Provided data:
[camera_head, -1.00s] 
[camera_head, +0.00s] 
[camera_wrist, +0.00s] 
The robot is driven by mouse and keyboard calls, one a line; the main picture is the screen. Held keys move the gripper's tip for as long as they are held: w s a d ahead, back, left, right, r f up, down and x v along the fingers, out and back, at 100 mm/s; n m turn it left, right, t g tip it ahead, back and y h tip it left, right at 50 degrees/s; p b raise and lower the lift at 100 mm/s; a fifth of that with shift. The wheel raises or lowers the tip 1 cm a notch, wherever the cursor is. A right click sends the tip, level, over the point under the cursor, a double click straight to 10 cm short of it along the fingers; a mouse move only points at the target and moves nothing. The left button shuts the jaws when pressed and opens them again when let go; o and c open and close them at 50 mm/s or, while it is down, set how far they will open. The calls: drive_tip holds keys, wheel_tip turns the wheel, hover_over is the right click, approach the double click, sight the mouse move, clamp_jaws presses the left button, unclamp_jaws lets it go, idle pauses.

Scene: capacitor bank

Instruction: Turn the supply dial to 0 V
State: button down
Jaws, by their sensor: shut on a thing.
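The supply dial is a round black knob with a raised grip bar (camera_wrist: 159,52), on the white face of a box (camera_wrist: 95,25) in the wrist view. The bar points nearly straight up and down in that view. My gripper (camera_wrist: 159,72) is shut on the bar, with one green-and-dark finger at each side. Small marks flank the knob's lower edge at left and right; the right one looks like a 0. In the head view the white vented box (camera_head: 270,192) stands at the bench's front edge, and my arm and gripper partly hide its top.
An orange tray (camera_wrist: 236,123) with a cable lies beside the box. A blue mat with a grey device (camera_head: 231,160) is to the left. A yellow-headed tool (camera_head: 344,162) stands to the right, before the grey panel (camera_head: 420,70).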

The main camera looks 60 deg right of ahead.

Problem:
Scan the listing above for the word "button" and copy every line that holds it.

Result of this task:
The robot is driven by mouse and keyboard calls, one a line; the main picture is the screen. Held keys move the gripper's tip for as long as they are held: w s a d ahead, back, left, right, r f up, down and x v along the fingers, out and back, at 100 mm/s; n m turn it left, right, t g tip it ahead, back and y h tip it left, right at 50 degrees/s; p b raise and lower the lift at 100 mm/s; a fifth of that with shift. The wheel raises or lowers the tip 1 cm a notch, wherever the cursor is. A right click sends the tip, level, over the point under the cursor, a double click straight to 10 cm short of it along the fingers; a mouse move only points at the target and moves nothing. The left button shuts the jaws when pressed and opens them again when let go; o and c open and close them at 50 mm/s or, while it is down, set how far they will open. The calls: drive_tip holds keys, wheel_tip turns the wheel, hover_over is the right click, approach the double click, sight the mouse move, clamp_jaws presses the left button, unclamp_jaws lets it go, idle pauses.
State: button down

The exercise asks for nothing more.